### DIRECTIVE
Repeat the material below exactly, with no pictures.

— begin —

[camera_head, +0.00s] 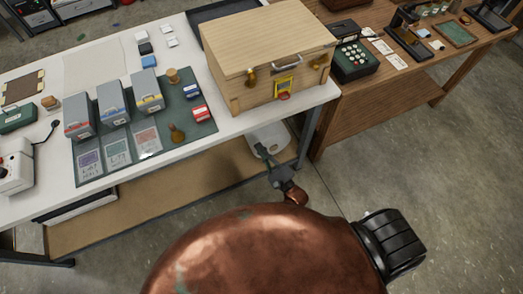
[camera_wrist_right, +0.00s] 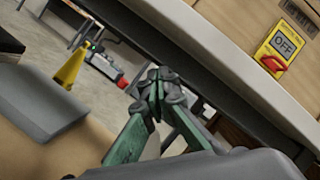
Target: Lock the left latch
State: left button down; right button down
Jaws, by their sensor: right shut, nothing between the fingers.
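A pale wooden chest (camera_head: 238,55) with a closed lid and metal handle stands on the white table. The left latch (camera_head: 251,76), a small brass piece, is on its front near the left end; whether it is locked is too small to tell. A similar right latch (camera_head: 320,61) is near the right end. Between them is a yellow OFF plate (camera_head: 285,86) with a red knob, also in the wrist view (camera_wrist_right: 282,42). My right gripper (camera_head: 261,149) is shut and empty, below and in front of the table edge, apart from the chest. Its green fingers (camera_wrist_right: 158,77) meet. My left gripper is out of view.
A dark mat (camera_head: 203,128) with several grey boxes and cards lies left of the chest. A green-black keypad device (camera_head: 355,62) is on the wooden table to the right. The white table's front edge (camera_wrist_right: 258,90) lies between my right gripper and the chest.

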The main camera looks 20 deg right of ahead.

— end —

### RESULT OF THE EXERCISE
[camera_head, +0.00s] 
[camera_wrist_right, +0.00s] 
Target: Lock the left latch
State: left button down; right button down
Jaws, by their sensor: right shut, nothing between the fingers.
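A pale wooden chest (camera_head: 238,55) with a closed lid and metal handle stands on the white table. The left latch (camera_head: 251,76), a small brass piece, is on its front near the left end; whether it is locked is too small to tell. A similar right latch (camera_head: 320,61) is near the right end. Between them is a yellow OFF plate (camera_head: 285,86) with a red knob, also in the wrist view (camera_wrist_right: 282,42). My right gripper (camera_head: 261,149) is shut and empty, below and in front of the table edge, apart from the chest. Its green fingers (camera_wrist_right: 158,77) meet. My left gripper is out of view.
A dark mat (camera_head: 203,128) with several grey boxes and cards lies left of the chest. A green-black keypad device (camera_head: 355,62) is on the wooden table to the right. The white table's front edge (camera_wrist_right: 258,90) lies between my right gripper and the chest.

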The main camera looks 20 deg right of ahead.

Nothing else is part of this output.